US markets witnessed a sharp correction in the semiconductor sector on Tuesday. The Philadelphia Semiconductor Index faced heavy selling immediately after hitting a fresh record high. The index dipped nearly 7 percent during trading, touching a low of 11,263.58, and ultimately closed more than 3 percent lower. The direct catalyst for this pullback was April inflation data released by the Bureau of Labor Statistics. The Consumer Price Index rose 3.8 percent year-over-year, exceeding market expectations, and increased 0.6 percent month-over-month. This data reinforced expectations that the Federal Reserve will maintain high interest rates or even hike them further. Financial market pricing indicates a significantly elevated probability of rate hikes within the next 12 months.
Consequently, semiconductor-related stocks came under widespread pressure, with almost the entire sector sliding. Mobile chip giant Qualcomm suffered the most severe losses, closing down more than 11 percent with an intraday drop nearing 15 percent, marking its worst single-day performance since March 2020. Intel and Micron Technology were no exception, falling nearly 7 percent and more than 3 percent, respectively. Although Intel has accumulated a staggering 227 percent gain year-to-date, it experienced significant volatility today. Additionally, shares of SanDisk, Advanced Micro Devices, Applied Materials, and ASML retreated to varying degrees. Lumentum and Credo in the optical communications sector both fell more than 5 percent. Notably, Nvidia emerged as one of the few chip giants to post gains against the trend, rising slightly by 0.61 percent, with its total market capitalization remaining near the high of 5.36 trillion dollars.

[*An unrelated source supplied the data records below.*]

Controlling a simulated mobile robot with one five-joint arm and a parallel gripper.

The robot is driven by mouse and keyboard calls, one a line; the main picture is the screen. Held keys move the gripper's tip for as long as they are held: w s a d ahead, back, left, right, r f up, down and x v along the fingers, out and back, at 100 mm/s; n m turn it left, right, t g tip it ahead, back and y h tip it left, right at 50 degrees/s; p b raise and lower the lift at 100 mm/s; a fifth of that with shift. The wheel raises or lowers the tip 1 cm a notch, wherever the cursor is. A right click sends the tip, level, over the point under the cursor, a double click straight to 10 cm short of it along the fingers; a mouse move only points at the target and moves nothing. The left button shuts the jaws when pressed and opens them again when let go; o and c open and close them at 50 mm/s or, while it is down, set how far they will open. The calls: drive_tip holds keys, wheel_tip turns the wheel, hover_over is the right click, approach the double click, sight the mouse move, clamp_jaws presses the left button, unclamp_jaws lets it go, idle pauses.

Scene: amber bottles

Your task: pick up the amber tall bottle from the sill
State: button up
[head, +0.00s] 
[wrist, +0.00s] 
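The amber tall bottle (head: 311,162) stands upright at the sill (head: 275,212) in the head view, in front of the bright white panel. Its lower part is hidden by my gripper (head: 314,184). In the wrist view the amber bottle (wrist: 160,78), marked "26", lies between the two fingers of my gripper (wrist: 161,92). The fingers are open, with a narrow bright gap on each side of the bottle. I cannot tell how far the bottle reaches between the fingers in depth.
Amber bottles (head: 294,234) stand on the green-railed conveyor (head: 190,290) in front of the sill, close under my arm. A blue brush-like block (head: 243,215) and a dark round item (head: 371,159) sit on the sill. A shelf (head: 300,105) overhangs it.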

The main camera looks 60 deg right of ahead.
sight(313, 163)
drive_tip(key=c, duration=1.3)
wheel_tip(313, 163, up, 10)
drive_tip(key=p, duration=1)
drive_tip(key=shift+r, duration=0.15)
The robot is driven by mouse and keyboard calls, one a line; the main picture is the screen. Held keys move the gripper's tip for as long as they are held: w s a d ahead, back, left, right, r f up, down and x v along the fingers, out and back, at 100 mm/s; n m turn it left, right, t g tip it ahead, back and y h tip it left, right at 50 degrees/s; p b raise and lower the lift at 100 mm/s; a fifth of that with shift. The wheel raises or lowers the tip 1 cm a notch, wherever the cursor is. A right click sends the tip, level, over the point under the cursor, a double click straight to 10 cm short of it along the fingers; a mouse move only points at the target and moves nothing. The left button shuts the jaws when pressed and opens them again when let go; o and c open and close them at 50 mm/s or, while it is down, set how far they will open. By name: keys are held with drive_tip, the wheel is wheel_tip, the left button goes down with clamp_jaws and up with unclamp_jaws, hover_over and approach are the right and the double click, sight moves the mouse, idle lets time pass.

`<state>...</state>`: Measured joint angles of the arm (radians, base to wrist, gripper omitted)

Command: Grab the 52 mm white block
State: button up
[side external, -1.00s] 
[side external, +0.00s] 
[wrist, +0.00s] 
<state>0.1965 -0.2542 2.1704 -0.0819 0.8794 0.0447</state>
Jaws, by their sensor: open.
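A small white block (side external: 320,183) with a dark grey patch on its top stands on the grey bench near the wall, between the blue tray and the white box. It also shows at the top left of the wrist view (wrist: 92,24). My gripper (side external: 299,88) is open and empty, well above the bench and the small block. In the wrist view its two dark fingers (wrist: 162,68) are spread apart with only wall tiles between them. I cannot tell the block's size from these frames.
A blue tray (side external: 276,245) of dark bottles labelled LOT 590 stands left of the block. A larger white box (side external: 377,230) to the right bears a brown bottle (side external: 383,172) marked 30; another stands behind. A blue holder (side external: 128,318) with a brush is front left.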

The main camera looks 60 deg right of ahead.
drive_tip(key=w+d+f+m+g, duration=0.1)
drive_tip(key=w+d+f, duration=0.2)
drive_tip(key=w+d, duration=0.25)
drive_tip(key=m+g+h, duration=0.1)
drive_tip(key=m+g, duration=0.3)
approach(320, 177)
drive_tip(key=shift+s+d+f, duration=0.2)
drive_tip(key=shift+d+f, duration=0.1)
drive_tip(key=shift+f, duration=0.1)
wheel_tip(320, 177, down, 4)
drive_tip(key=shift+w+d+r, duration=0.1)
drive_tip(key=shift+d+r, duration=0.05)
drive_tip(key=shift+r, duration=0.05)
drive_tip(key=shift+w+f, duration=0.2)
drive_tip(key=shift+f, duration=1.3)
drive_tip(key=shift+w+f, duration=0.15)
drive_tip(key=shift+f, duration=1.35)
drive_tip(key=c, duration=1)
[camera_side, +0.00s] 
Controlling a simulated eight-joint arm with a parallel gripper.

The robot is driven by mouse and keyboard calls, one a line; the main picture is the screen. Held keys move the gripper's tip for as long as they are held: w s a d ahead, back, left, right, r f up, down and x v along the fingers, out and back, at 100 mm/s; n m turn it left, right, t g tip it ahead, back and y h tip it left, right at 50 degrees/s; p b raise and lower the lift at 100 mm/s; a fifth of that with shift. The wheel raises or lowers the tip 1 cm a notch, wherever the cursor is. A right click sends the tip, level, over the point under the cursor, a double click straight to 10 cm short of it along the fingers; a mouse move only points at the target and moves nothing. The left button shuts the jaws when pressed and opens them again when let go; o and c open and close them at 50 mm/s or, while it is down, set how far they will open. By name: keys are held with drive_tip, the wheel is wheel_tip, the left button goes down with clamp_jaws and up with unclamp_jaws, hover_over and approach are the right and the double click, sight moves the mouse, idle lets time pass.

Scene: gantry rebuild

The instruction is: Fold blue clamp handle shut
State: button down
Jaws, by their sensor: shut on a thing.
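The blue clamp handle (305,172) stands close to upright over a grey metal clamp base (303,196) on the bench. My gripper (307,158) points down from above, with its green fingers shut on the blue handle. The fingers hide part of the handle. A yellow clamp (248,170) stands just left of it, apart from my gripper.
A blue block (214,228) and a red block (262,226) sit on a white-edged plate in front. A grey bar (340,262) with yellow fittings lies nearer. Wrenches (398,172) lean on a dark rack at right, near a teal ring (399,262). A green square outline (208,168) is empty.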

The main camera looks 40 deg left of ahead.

Market analysts suggest that this decline is primarily driven by technical profit-taking. The Philadelphia Semiconductor Index has surged more than 60 percent year-to-date, with some individual stocks like Intel and Micron posting even more remarkable gains. Parabolic rallies have accumulated substantial profit positions. A derivatives strategy chief noted that historic surges cannot sustain indefinitely, and a pullback following overheated momentum is inevitable. Some analysts warn that with sector valuations at elevated levels, a tightening macro environment could amplify volatility risks. Despite facing short-term selling pressure, the fundamental logic behind AI computing power demand remains fundamentally unchanged. Goldman Sachs recently significantly upgraded its forecast for DRAM and NAND price increases, and memory chip giants' stocks continue to hit new highs. While some investors are betting on continued declines through shorting ETFs, another perspective suggests this serves to create room for market fluctuations ahead of upcoming key events.